Under abnormal conditions, such as when there is a shortage of deliverable commodity — which is another way of saying when there is a glut of warehouse space — the futures contract price is less than the commodity’s spot or cash price. In other words, the warehouseman will pay you to store the commodity with him. Under such conditions, the market is said to be in backwardation.
For tangible commodities, contango simply reflects true warehousing costs when there is a healthy deliverable supply of the commodity. Backwardation, on the other hand, reflects a shortage of deliverable goods, and the glut of warehouse space — along with a “get the first month free” kind of a deal — provides a financial incentive for self-warehousers to bring more deliverable supplies to the market, which benefits society.
If we were discussing gold futures here — which is an entirely different affair given that gold is a monetary metal, with completely different market dynamics compared to the dynamics of ordinary commodities — backwardation would serve as a warning signal: timeo Danaos et dona ferentes — beware of Greeks bearing gifts. The deliverable supply of gold has dried up because chrysophobic conditions have spooked holders of gold to keep gold safe in their possession, and the “free lunch” offered by backwardation is a trap to get holders of gold to hand over their precious supply, possibly (or probably) to never see it again.
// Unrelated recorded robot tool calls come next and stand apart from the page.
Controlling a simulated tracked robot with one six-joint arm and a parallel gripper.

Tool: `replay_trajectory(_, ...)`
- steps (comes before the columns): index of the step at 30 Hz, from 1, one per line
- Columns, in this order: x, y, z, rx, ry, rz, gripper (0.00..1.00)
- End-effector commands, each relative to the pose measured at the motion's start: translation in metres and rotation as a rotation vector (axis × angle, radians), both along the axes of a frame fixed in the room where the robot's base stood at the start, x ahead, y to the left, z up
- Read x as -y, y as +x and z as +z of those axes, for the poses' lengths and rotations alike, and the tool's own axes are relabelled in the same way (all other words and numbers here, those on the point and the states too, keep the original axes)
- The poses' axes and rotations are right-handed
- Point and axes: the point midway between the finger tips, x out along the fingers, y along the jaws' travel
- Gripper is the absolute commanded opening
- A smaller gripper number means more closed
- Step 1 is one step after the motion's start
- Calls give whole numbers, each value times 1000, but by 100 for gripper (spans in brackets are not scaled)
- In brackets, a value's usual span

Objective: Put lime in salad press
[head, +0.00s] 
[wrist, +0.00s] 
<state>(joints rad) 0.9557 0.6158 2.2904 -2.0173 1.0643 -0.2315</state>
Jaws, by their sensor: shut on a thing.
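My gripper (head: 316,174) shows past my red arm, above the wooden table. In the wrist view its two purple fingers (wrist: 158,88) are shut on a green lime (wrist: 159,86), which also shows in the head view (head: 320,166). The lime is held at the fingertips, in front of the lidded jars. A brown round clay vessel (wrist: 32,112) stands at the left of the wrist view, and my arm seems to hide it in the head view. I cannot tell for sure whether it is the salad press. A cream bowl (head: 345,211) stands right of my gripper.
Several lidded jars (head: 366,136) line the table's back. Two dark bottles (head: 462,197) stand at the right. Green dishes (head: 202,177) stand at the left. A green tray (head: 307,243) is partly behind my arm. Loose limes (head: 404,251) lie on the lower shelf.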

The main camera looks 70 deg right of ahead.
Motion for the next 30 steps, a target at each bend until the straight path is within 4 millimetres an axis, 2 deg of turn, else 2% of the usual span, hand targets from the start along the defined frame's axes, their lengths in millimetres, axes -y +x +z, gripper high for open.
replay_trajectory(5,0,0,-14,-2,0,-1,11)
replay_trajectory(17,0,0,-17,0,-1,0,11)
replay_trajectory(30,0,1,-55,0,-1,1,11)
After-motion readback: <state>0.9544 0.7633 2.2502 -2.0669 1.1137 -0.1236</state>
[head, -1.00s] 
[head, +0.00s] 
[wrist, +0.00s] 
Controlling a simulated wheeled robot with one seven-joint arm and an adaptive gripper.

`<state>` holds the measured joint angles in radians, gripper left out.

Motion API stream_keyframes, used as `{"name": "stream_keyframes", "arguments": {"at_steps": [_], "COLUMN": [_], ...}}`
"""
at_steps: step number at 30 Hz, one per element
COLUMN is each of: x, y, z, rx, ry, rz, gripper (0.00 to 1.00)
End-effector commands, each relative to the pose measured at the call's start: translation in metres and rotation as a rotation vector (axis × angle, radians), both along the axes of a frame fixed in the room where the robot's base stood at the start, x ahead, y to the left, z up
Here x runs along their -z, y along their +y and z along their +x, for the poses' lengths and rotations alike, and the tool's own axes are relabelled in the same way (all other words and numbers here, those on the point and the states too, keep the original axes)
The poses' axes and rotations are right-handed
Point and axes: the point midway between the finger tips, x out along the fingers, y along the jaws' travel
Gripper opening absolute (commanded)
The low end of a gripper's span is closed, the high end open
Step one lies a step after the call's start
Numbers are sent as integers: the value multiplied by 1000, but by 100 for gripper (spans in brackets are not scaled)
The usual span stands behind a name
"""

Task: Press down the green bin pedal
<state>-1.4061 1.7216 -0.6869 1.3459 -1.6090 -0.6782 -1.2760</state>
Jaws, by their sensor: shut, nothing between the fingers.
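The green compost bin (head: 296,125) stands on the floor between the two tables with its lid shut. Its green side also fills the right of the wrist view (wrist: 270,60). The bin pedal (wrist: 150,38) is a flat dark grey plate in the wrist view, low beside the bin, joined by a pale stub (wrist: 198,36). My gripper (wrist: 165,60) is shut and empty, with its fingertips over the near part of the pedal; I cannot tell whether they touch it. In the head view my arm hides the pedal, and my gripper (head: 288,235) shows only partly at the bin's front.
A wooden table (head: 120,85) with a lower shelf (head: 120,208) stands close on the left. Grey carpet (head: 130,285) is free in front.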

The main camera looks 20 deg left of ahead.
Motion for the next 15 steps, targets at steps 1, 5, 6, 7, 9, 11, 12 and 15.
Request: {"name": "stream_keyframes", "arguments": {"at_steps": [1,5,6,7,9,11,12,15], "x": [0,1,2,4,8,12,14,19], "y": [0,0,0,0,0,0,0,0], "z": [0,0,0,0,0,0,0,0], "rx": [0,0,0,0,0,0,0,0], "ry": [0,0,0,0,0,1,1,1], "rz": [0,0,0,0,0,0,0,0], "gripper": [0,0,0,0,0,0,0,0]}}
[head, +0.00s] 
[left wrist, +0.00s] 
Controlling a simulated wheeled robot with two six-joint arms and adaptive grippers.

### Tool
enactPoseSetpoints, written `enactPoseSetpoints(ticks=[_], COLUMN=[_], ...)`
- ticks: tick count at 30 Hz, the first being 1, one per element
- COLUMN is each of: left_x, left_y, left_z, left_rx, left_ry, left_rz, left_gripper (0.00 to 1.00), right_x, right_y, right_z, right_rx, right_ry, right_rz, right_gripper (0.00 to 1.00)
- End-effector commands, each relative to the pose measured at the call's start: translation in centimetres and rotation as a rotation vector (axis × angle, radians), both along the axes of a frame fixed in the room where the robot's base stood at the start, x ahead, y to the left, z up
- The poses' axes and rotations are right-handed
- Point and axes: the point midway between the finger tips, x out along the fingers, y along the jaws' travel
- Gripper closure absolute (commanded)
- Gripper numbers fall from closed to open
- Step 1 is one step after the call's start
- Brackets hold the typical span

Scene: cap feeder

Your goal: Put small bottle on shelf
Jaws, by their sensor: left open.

What, then, are bitcoin futures? First, a bitcoin is not a tangible commodity. It does not occupy a specific point in space at a specific time. A bitcoin is nowhere; rather, like an electron, it is “everywhere” — it is an abstraction “distributed” across a vast computer network. A bitcoin is like a Sierpinski gasket of memory. A bitcoin — like your head, if you fancy yourself as a “bitcoin trader” — is in the clouds.
So, if the futures market is about trading warehouse space, then the bitcoin futures market is about trading bitcoin warehouse space, right? But this is absolutely nonsensical. Distributed intangible assets don’t take up space. There is nothing to warehouse! Thus, bitcoin futures contracts are inaccurately named.
A real futures contract, with a real underlying commodity, addresses natural risk. Addressing natural risk is called speculation.
In stark contrast, a bitcoin futures contract, with an abstraction underlying it, addresses man-made, artificial risk. Addressing man-made, artificial risk is called gambling.
Speculation and gambling have nothing to do with one another.
Bitcoin futures are nothing but side-bets on bets, comparable to, say, roulette insurance (if you can even imagine such a ridiculous instrument). They are fraudulent derivatives of no thing, commonly known as nothing. And more nothing-derivatives are sure to follow, such as options on bitcoin futures, bitcoin ETFs, options on bitcoin ETFs, and so on, ad infinitum.
In truth, bitcoin futures contracts add a sophisticated-sounding yet sinister new dimension to the bitcoin pyramid scheme that will soon tower to the heavens. Bitcoin futures contracts are yet another trendy device for Smart Money to fleece Dumb Money. You are not the former.
Bitcoin is not a tangible asset.
Bitcoin is not a currency.
Bitcoin is gambling in its purest form.
The price of a bitcoin is frictionless, governed only by the recurrent accumulation and avalanche of fools. It has no underlying economic basis. Its shaky foundation is nothing more than man’s perennial, desperate desire to believe that as far as getting something for nothing goes, this time it’s different.
As of this writing, bitcoin is already the greatest mania ever witnessed, far surpassing the Tulip, South Seas, Mississippi, and High Tech bubbles. And the emerging bitcoin futures trading will magnify the insanity by amplifying volatility as futures enable short sellers to drive down the price every time the true believers and the compulsive gamblers — not necessarily mutually exclusive — push it to the stratosphere. Hypoxic conditions during steep ascents will ultimately cause countless climbers to stumble to their deaths into the series of bottomless crevasses opened up by short sellers.
Don’t be surprised if you see single-day price swings of $10,000, or $100,000, or $1,000,000 before it’s all over. I won’t.
Popular delusions force people to choose whether to look like complete idiots either before or after they collapse.
Has the bitcoin hysteria reached peak stupidity?
Despite looking so close, so inviting, the view is deceptive — that mountain is much higher, much farther away, and much more dangerous than it appears from here. There is still a long way to go.
So each of us is faced with a personal decision: climb with the deluded masses to a bitter end, or go home and get safe and cozy.
Sorry. This time it is not different.
* * * * *
Update on 2017-12-21: Since this was written, bitcoin has climbed to $19,891 on December 17, and fallen to $10,700 on December 21. In a mere four days bitcoin has experienced nearly a 50% decline, just as predicted. Because bitcoin is pure gambling, and gambling has no economic foundation, even greater volatility is looming on the horizon.